I'm trying to learn general relativity, but misunderstanding how the metric implies that time appears to pass slower for something near a heavy mass, as viewed from something far away

Using an example of 1 space dimension and 1 time dimension, consider the metric $d\tau^2 = a dt^2 - dx^2$ near a heavy mass ($a>1$).

From what I've read a clock ticks slower near a heavy mass, as viewed from an observer far away. A clock tick would be representative of $d\tau$ right (not $dt$)? If so, then my confused understanding is below.

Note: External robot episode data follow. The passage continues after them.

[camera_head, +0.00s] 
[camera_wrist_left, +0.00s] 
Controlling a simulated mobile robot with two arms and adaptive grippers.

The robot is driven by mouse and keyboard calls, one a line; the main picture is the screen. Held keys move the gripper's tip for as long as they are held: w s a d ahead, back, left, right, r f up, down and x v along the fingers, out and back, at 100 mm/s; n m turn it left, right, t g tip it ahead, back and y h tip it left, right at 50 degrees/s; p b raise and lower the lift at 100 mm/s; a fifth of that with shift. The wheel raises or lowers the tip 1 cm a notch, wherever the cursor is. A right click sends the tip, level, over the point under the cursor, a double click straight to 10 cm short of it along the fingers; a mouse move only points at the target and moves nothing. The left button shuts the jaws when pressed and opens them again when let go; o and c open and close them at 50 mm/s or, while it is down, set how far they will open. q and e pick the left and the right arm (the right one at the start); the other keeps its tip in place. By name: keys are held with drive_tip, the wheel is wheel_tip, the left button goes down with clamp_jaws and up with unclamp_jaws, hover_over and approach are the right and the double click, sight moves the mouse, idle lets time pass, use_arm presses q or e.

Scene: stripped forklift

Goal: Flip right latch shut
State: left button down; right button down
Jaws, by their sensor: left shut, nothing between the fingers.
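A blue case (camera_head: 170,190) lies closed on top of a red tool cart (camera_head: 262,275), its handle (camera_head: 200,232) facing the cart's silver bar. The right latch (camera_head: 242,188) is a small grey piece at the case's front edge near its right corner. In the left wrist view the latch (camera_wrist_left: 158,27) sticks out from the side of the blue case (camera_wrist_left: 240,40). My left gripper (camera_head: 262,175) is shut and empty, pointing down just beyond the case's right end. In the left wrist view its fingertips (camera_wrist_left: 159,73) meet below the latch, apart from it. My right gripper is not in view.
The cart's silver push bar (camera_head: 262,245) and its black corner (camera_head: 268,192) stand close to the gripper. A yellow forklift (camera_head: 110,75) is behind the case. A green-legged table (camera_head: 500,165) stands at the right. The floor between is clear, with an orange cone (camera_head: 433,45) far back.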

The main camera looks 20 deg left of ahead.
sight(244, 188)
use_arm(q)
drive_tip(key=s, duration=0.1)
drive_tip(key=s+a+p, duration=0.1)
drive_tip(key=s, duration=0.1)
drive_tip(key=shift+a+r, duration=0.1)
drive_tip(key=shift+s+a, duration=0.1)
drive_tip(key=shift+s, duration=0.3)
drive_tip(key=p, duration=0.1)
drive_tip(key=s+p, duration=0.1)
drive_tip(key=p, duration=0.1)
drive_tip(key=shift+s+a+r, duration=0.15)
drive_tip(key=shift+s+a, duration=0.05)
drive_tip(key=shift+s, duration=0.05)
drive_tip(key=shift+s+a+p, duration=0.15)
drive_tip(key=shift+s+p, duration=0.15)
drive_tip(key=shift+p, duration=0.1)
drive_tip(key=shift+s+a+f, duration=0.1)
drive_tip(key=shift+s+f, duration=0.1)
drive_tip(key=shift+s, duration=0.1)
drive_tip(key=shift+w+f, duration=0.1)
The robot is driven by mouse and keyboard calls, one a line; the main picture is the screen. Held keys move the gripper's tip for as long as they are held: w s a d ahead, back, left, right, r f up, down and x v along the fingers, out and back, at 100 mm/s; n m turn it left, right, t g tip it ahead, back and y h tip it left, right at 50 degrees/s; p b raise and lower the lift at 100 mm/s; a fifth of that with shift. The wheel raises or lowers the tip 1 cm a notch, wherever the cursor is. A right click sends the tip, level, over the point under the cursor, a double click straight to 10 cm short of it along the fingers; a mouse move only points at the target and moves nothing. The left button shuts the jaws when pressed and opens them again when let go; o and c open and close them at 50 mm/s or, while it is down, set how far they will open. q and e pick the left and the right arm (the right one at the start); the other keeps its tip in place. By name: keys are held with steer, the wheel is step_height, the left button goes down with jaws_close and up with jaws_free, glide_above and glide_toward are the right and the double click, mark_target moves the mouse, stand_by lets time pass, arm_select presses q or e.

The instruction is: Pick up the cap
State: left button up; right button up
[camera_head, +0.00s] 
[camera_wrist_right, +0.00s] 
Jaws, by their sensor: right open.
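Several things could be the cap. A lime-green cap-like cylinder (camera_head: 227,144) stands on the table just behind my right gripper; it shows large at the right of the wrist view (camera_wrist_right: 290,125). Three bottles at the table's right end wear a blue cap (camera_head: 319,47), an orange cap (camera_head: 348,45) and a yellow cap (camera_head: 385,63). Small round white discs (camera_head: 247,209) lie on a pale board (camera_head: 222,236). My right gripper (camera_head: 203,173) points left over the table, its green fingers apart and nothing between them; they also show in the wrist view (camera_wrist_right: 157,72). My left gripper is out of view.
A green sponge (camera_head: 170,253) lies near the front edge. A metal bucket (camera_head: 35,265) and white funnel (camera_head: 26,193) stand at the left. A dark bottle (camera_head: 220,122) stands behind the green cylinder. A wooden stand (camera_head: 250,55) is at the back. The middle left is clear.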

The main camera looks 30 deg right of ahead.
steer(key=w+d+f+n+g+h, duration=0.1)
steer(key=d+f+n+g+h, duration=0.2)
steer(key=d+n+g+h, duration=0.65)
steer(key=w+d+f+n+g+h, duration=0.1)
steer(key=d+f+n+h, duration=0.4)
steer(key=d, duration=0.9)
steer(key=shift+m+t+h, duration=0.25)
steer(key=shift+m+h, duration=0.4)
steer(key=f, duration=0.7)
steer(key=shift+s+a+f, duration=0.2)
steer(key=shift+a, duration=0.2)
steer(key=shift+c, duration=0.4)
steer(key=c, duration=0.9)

If $a$ is large, then small $dt$ results in large $d\tau$. If the far away observer's $d\tau$ is approximately $dt$, then his clock tick, say $dt=1$ corresponds to $d\tau >> 1$ near the mass. My interpretation of this is that the clock near the mass ticks $d\tau >> dt$ ticks (it ticks more than the clock far from the mass), and hence the clock near the mass moves faster. I realize this is wrong, but not clear what part is wrong.

 

[Orodruin]

Your basic assumption is wrong: $a < 1$ for the Schwarzschild metric.

 

[msumm21]

The book I'm reading (General Relativity: The Theoretical Minimum by Susskind) says the metric is approximately $d\tau^2 = (1+2gy)dt^2 - dy^2$ where the grav potential is $gy$ but yes I see this doesn't jive with stuff I see on Wikipedia. I must have misunderstood what this metric was supposed to be in the first place. Does anyone know what this metric is?

 

[Dale]

I must have misunderstood what this metric was supposed to be in the first place. Does anyone know what this metric is?

This is a local metric, only valid in a small region. The reference is not a clock at infinity, but a clock at $y=0$. Clocks at higher $y$ will be faster and clocks at lower $y$ will be slower compared to the reference clock.

 

[msumm21]

This is a local metric, only valid in a small region. The reference is not a clock at infinity, but a clock at y=0. Clocks at higher y will be faster and clocks at lower y will be slower compared to the reference clock.

Oh yes I think I'm getting it now, thanks!